Robot episode records
-- Start --

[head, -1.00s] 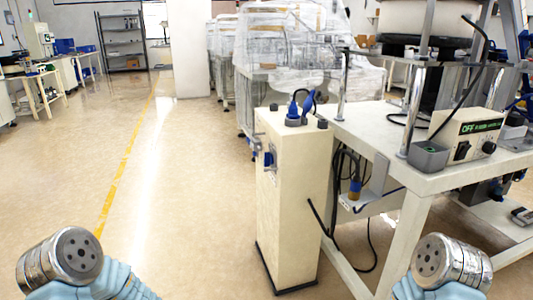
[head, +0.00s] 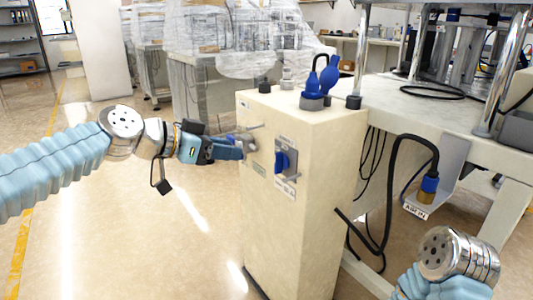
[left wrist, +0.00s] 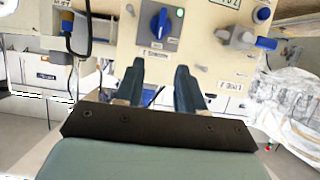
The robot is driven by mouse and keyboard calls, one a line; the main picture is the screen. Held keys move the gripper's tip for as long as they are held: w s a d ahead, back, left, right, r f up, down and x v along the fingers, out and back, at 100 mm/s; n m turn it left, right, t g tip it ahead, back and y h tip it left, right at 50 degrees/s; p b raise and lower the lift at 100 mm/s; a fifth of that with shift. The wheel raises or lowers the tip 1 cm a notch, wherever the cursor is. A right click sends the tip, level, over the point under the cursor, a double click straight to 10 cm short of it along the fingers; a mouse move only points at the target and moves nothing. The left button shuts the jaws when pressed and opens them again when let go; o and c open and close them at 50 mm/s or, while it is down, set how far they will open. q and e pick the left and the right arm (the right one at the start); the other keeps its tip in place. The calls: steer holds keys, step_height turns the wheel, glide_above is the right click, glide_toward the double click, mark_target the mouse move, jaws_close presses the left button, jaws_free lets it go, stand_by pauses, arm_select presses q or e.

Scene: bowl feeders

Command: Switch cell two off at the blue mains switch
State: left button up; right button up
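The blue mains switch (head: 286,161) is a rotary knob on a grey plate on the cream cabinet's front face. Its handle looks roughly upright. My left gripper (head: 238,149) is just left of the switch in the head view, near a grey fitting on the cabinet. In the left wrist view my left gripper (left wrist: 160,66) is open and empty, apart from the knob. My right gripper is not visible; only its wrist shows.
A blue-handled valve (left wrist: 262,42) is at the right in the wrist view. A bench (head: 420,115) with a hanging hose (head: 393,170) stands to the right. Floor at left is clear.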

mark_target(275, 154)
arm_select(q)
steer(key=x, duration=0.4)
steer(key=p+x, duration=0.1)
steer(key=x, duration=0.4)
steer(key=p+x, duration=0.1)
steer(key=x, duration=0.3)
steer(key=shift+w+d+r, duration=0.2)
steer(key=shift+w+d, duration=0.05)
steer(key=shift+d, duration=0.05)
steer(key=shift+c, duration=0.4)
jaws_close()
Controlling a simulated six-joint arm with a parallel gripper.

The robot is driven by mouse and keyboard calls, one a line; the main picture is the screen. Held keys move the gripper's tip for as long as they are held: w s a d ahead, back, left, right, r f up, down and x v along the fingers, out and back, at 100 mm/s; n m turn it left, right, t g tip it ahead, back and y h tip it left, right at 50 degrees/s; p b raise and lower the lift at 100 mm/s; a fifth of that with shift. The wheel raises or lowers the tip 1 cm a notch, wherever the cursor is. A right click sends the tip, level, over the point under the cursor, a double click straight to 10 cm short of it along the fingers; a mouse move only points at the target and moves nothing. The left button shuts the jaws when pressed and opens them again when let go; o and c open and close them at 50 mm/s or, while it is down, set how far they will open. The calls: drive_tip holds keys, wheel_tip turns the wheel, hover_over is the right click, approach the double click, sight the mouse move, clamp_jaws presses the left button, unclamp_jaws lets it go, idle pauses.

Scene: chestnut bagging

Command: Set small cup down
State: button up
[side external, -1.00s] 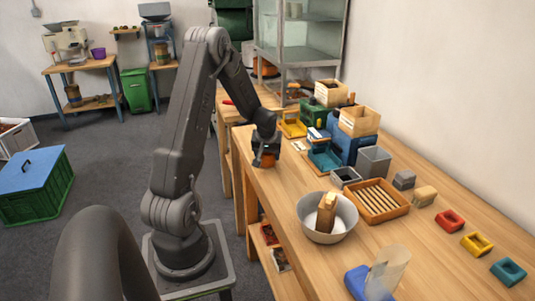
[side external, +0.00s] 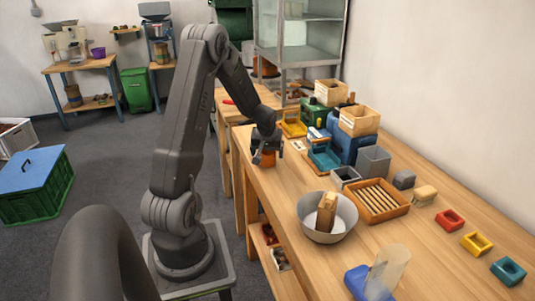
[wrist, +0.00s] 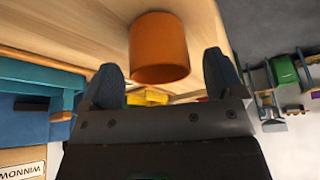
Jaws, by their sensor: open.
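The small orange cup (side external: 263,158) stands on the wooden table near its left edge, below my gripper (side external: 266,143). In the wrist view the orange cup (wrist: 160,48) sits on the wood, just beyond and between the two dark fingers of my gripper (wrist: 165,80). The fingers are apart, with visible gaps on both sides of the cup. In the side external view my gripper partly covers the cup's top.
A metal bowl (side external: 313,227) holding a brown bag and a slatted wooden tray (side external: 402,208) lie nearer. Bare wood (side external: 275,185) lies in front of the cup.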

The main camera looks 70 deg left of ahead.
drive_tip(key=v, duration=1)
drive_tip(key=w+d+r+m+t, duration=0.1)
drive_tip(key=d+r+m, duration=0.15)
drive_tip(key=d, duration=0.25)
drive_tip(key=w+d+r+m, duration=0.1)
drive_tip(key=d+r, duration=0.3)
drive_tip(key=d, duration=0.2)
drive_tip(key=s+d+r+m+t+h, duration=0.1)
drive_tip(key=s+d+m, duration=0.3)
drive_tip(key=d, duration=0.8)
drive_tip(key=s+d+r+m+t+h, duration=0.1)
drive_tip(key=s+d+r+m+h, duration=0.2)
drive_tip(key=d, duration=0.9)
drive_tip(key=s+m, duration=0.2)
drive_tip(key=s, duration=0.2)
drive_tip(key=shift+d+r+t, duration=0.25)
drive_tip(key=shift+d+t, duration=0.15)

-- End --
-- Start --

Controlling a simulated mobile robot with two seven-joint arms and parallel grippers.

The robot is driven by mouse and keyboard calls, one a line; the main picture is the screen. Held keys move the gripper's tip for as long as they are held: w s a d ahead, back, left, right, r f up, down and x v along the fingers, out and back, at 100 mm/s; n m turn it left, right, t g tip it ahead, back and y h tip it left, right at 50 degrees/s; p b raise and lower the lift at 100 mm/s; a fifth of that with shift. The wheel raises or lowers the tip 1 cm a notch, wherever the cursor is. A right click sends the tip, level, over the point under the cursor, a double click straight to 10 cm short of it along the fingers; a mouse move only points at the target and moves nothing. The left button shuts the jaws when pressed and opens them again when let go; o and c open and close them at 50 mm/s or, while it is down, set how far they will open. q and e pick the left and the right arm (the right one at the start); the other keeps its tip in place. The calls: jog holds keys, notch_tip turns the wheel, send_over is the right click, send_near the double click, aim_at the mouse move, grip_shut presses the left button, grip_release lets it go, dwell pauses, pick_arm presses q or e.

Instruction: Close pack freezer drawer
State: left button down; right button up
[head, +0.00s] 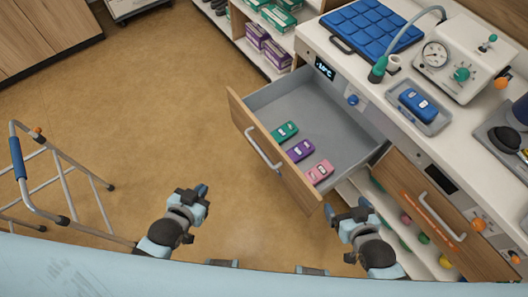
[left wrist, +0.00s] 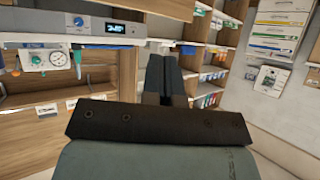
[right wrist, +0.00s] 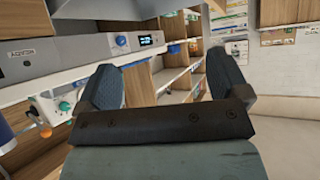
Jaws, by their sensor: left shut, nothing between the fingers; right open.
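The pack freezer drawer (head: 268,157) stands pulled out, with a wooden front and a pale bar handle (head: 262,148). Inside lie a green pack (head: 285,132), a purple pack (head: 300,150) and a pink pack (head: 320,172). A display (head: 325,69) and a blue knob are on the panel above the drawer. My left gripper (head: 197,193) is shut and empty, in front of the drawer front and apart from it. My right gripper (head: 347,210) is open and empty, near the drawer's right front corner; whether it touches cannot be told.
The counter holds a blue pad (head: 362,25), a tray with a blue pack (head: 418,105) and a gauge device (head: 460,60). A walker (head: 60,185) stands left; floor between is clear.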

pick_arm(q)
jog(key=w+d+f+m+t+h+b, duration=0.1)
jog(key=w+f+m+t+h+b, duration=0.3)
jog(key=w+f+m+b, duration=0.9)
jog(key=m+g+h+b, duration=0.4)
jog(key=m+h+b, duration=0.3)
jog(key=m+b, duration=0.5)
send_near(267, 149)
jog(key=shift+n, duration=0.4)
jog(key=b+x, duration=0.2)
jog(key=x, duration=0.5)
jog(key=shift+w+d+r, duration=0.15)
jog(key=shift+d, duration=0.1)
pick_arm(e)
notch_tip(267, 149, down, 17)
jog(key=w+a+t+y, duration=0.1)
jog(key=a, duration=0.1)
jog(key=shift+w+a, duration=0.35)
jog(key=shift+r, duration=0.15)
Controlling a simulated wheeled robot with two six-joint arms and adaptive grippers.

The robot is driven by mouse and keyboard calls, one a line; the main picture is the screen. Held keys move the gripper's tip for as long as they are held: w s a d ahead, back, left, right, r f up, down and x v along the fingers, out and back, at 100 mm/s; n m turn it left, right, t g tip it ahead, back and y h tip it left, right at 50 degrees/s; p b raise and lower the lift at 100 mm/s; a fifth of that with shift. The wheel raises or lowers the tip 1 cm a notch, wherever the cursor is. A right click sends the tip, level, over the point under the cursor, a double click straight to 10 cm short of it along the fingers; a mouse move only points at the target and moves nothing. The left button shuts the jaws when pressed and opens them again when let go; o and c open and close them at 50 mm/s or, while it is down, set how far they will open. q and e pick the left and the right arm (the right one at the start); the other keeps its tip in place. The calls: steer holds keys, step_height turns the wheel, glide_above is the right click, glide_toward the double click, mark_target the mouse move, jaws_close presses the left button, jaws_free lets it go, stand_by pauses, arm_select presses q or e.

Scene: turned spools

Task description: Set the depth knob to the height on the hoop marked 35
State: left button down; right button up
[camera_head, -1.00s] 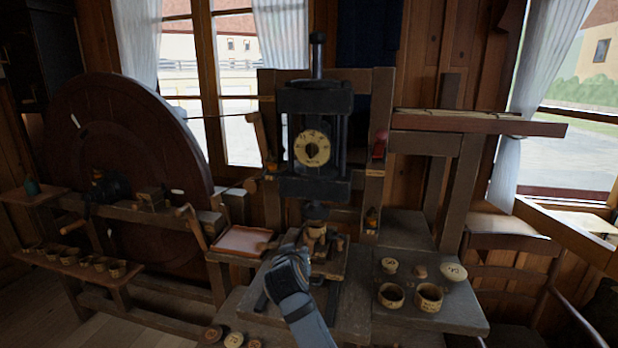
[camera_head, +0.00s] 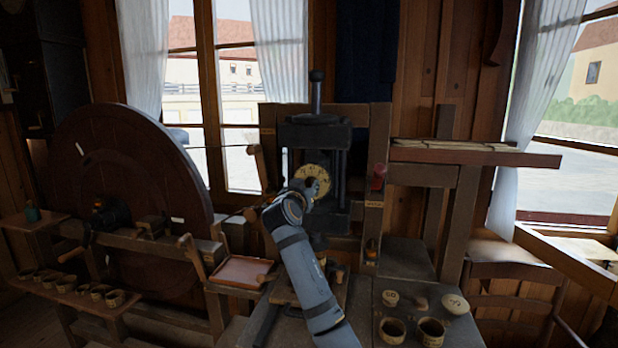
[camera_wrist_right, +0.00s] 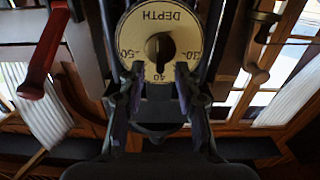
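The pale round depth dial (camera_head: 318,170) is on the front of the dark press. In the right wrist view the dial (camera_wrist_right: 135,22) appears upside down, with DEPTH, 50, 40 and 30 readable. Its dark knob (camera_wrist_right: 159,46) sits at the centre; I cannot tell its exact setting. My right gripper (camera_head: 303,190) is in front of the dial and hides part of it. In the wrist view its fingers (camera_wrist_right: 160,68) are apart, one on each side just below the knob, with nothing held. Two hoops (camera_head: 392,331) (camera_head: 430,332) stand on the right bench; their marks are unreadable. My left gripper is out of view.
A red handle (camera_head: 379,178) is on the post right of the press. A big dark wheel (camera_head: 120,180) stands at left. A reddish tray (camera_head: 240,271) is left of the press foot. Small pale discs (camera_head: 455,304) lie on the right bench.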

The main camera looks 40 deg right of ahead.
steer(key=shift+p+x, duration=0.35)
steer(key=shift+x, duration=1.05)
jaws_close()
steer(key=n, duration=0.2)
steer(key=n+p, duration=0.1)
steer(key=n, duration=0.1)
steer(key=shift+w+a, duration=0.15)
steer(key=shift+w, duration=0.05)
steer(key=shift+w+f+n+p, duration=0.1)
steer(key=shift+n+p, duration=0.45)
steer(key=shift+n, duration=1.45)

-- End --

Copy exactly, and copy only, the lines from the one with "Scene: chestnut bagging" to the one with "[wrist, +0.00s]", ends included. Pictures are not part of the copy.

Reply to the task:
Scene: chestnut bagging

Command: Set small cup down
State: button up
[side external, -1.00s] 
[side external, +0.00s] 
[wrist, +0.00s] 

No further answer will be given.